Wednesday, 20 February 2013

How to: Apply Foundation

Foundation, faking flawless skin (plus some photoshop I am sure)

So as a continuation from yesterday’s How to: Choose a Foundation post, I thought it would be important to explain how to apply it. You can customize the coverage of the foundation depending on the tool, from ultra glam perfection to naturally perfect. It also depends on your laziness level. So let me explain.

Foundation should only be applied to clean, dry, moisturised skin. The best is to wash, tone or serum or whatever you do, moisturise  and then wait a couple minutes before applying your foundation. The moisturiser soaks in, protects the skin and then the foundation doesn’t get diluted by the moisturiser  An oil free moisturiser (with SPF) is optimal, because the oil in the moisturiser won’t be present to cause the foundation to break down. Though good skincare comes first, so if you are too dry for that stick with what is working for your skin. It is also not a good idea to go without moisturiser thinking your foundation will last longer; it won’t. A lot of times the skin will try and soak up the foundation like moisturiser making it disappear, and what is left will probably be dry looking and/or flaky.

Classic, Flat Foundation Brushes

These brushes are perfectly adept at customizing foundation. They can be used to apply more foundation where you need it with the end of the brush starting in the centre of the face, like around the nose, under the eyes and around the mouth and chin (and any blemishes), and blending the rest out where you don’t. It is a makeup artistry staple and it is generally for those who have a bit more patience.  You can get some really great results though, it just takes practice. I find may people don’t use they correctly, using it more like a paint brush, getting globs of foundation all over; it’s not! Put a couple pumps of foundation on your non-dominant hand and then brush just the tip of the foundation brush across the foundation. That’s it. Don’t dip the whole brush in it. Place the brush where you need the coverage and blend outwards. Easy as pie right? A little foundation goes a long way with this method so you use less, costing you less $$$ on foundation. My favorite for the classic style foundation brush is the Lise Watier one; it is super soft and leaves a smooth finish with no streaks.

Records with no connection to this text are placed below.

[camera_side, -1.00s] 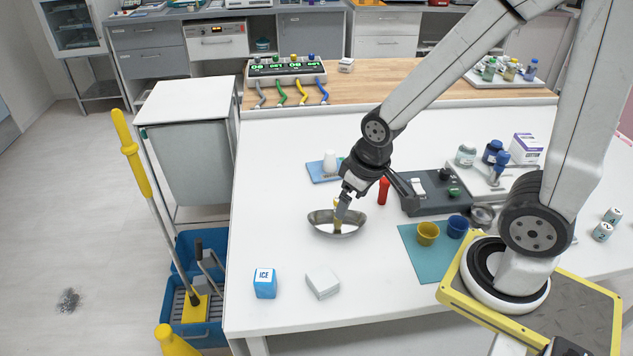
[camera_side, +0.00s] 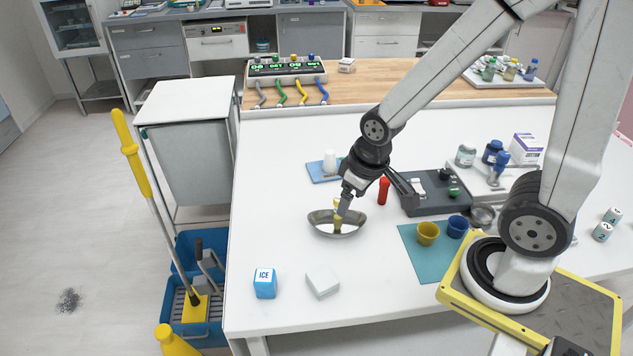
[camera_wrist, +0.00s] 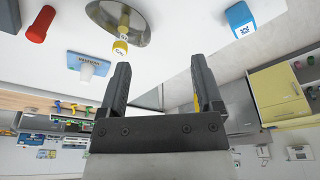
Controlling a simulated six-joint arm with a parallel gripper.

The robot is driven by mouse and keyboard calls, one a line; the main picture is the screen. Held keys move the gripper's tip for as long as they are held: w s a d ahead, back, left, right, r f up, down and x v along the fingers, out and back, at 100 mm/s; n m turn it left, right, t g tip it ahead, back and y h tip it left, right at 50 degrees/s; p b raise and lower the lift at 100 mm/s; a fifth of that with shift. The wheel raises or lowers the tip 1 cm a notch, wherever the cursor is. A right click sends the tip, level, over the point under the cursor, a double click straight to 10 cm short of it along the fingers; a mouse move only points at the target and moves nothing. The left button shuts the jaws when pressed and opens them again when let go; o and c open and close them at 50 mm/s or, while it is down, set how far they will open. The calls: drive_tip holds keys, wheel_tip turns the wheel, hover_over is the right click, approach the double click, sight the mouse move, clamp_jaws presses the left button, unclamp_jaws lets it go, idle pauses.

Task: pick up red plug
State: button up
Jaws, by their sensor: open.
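The red plug (camera_side: 384,191) stands upright on the white table, just right of my gripper and left of a dark grey device. It also shows at the upper left of the wrist view (camera_wrist: 41,23), outside my jaws. My gripper (camera_side: 342,211) is above the oval metal dish (camera_side: 357,225), pointing down. In the wrist view my gripper (camera_wrist: 160,72) has its two fingers spread apart with nothing between them.
Close by are the dark grey device (camera_side: 425,200), a blue pad (camera_side: 318,178) with a white item, and yellow (camera_side: 428,233) and blue (camera_side: 458,226) cups on a teal mat (camera_side: 425,262). An ICE box (camera_side: 265,283) and a white block (camera_side: 322,283) are in front.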

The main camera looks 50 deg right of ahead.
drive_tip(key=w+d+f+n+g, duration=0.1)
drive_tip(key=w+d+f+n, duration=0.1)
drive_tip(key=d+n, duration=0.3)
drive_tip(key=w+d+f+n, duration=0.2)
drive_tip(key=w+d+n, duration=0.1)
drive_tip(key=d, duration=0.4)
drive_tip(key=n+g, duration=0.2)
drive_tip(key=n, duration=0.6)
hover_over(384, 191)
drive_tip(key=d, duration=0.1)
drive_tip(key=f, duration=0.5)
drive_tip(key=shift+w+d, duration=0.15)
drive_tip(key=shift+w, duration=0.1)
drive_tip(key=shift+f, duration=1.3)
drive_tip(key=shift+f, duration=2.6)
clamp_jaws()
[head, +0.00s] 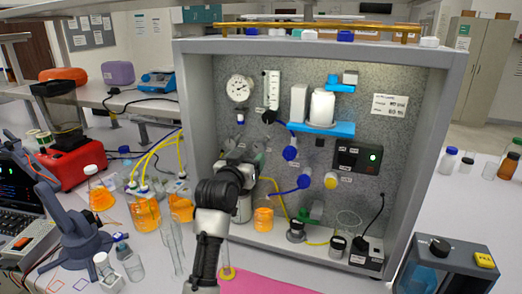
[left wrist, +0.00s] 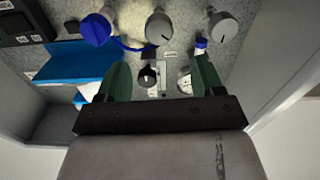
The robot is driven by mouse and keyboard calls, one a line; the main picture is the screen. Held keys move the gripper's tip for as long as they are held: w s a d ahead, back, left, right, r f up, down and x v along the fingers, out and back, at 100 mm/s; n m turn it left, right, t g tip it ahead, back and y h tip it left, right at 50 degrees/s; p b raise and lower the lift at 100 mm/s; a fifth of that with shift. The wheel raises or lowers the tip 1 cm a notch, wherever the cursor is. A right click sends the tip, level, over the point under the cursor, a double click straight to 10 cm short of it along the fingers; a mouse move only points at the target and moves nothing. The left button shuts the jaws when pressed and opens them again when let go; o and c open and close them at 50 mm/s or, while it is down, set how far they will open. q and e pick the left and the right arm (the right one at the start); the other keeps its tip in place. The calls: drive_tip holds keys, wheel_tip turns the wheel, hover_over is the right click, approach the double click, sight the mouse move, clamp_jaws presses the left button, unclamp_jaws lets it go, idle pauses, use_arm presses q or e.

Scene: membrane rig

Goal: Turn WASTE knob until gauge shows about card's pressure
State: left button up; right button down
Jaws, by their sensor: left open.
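The round white pressure gauge (head: 239,88) is at the panel's upper left; its reading is too small to tell. The white card (head: 390,105) is at the panel's upper right, its writing unreadable. My left gripper (head: 243,158) is open in front of the panel's left part, and the arm hides what is behind it. In the left wrist view, its green fingers (left wrist: 160,78) are apart, with a black knob (left wrist: 147,76) seen between them. Two grey knobs (left wrist: 159,27) (left wrist: 222,24) and a blue knob (left wrist: 96,28) lie beyond the fingertips. I cannot read which is WASTE.
A blue shelf (head: 325,128) with white vessels juts out from the panel. Orange-filled bottles (head: 145,211) stand left of the rig frame (head: 435,140). A beaker (head: 263,218) and small fittings stand on the rig floor. A pink mat (head: 262,284) lies in front.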

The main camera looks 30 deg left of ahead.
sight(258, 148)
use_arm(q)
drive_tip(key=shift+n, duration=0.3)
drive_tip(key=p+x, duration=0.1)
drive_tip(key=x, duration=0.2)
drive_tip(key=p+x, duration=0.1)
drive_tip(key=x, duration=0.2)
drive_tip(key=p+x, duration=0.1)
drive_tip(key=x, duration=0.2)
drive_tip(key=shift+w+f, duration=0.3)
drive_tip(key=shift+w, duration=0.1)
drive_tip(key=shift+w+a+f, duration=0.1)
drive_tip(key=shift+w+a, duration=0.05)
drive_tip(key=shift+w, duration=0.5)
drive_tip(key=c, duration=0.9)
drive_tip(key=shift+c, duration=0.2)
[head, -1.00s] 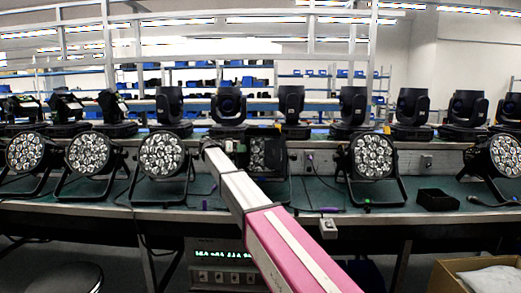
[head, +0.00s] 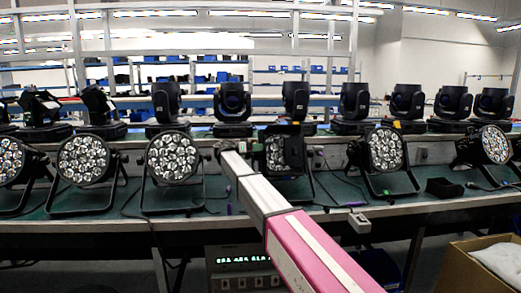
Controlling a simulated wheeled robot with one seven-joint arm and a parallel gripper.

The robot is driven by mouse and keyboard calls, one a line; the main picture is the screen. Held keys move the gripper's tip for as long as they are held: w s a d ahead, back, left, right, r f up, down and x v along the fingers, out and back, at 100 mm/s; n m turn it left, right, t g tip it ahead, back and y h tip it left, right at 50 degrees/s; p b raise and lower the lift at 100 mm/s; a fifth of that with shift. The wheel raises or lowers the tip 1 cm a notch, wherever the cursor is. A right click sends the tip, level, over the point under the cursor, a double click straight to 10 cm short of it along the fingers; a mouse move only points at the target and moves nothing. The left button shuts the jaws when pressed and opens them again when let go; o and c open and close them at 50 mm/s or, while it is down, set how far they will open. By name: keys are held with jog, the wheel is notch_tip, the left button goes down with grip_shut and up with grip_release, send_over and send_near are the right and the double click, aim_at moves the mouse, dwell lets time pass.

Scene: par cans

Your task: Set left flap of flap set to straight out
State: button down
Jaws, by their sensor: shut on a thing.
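The flap set (head: 291,132) is a black frame with flaps around the face of a squarish lamp (head: 276,154) in the middle of the bench. My gripper (head: 246,149) is at the end of my pink and white arm, close against the left side of this lamp. It is small and partly hidden by my arm. It appears shut on the left flap at that side. The left flap itself is mostly hidden, so its exact angle cannot be told.
Round par cans (head: 172,158) stand on brackets left and right along the green bench (head: 330,190). Black moving heads (head: 232,105) line a raised shelf behind. A small black box (head: 444,187) lies on the right, and a cardboard box (head: 455,270) stands at the lower right.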

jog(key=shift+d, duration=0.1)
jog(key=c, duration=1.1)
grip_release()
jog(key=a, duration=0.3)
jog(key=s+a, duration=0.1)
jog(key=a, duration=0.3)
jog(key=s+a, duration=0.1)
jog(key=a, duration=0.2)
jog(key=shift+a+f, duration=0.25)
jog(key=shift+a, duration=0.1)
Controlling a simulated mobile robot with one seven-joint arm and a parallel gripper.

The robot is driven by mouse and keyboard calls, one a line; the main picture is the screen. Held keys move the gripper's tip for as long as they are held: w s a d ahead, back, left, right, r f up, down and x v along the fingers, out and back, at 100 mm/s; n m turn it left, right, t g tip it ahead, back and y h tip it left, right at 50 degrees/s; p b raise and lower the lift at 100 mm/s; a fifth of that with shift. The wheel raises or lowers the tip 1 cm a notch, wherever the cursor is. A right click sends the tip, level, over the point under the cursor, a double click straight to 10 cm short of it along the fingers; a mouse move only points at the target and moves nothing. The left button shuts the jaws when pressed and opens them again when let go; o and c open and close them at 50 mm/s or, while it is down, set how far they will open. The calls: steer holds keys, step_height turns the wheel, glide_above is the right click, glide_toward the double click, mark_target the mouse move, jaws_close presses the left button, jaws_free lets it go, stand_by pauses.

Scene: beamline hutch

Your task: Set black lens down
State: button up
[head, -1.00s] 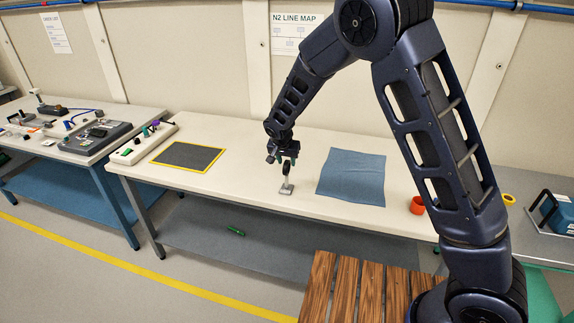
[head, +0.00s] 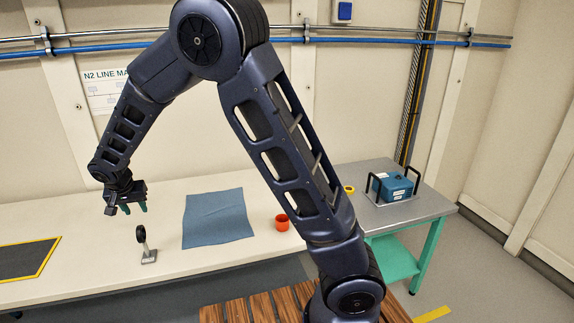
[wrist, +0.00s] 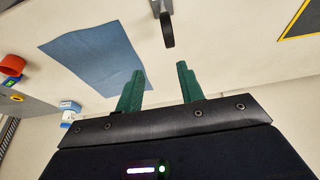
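The black lens (head: 140,234) is a dark round disc on a short post with a grey metal base (head: 149,256). It stands upright on the white bench (head: 90,215), left of the blue cloth (head: 218,217). My gripper (head: 127,210) is above the lens and apart from it. In the wrist view, the green fingers of my gripper (wrist: 160,68) are spread with nothing between them. The lens also shows there (wrist: 167,30), beyond the fingertips, near the top edge.
A yellow-edged dark mat (head: 25,261) lies at the left of the bench. An orange cup (head: 282,222) stands right of the cloth. A blue case (head: 393,185) sits on a grey side table (head: 428,203) at the right. A slatted wooden surface (head: 262,308) is in front.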

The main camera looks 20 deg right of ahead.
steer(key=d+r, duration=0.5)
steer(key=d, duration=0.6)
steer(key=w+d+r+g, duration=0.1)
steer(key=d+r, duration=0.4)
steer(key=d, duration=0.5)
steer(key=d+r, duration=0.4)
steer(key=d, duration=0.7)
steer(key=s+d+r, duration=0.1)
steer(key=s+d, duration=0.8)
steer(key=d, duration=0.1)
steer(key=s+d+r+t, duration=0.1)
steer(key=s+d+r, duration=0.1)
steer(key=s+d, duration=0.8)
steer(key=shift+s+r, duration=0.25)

Lise Watier Foundation Brush
Lise Watier Foundation Brush

Round Foundation Brushes

There are not too many of these on the market, the Shiseido being the first and the latest being the Urban Decay one. They are the best of both worlds to me because they are quite fast and provide very smooth coverage, though not quite as much as using a flat one I find. It is easy to do, though a bit odd I find if you haven’t worked with one before. It is a good move up from using a sponge though. Just swirl the edge of the brush along the foundation on your non-dominant hand, start working from the centre of the face outwards with the brush in semi-circular motions. I say centre of the face because that’s where everyone is looking, no one is looking at your jawline, so it gives you a better transition between makeup and bare skin. There are more than the two I mentioned out there, but those two are the best. The Shiseido one is smaller and angled, and can give you more detail. It is super soft because it is a natural bristle brush, but unfortunately for this reason it doesn’t play well with longwearing foundations. I have been using the Urban Decay one; it is bigger so it is really fast and it is synthetic, so it washes up like a dream from using my long wearing foundation with it.

Urban Decay Good Karma Optical Blurring Brush
Urban Decay Good Karma Optical Blurring Brush

Non-Latex Sponges

I say non-latex not because I am allergic, but because I find them a lot smoother and they don’t tend to absorb as much of the foundation. They are the lazy-girls’ way to put on foundation evenly, also they provide lighter coverage. Put some foundation on the sponge, dob it where you need it and blend. SO easy. You can, for even lighter coverage, and so that all your foundation doesn’t get sucked up into the sponge wasting $$$; wet the sponge first and squeeze it out. It is also a great way to get lighter coverage out of your full coverage foundation. I personally love doing this in the summer time because it is cooling, and I can turn my full coverage longwearing foundation into a light one that still wears extremely well in the heat. You can use plain water, or if you are lazy and want a treat, you can use a thermal spa water. I use the one from La Roche Posay because I am lazy, it doesn’t smell sulfur-ish, has antioxidant properties, and supposedly helps with redness.

La Roche-Posay Thermal Spring Water
La Roche Posay Thermal Spring Water


So your fingers do in a pinch, but they certainly aren’t my favourite application method. It is certainly never as even as it could be. Some makeup artists (NARS in particular) recommend fingers but they are makeup artists! If you have flaky uneven skin, the heat from your hands can sometimes help press the foundation into the skin, but you should be exfoliating and moisturising properly so this shouldn’t happen. If you rub foundation in, you wreck the great layers you have created with your moisturiser and primers. If you use your fingers, make sure your hands are freshly washed (as it should be before all makeup application) and pat the foundation on with the tips of your fingers.    

So how do you apply your foundation?
Do you wear foundation?
What is your favourite foundation tool?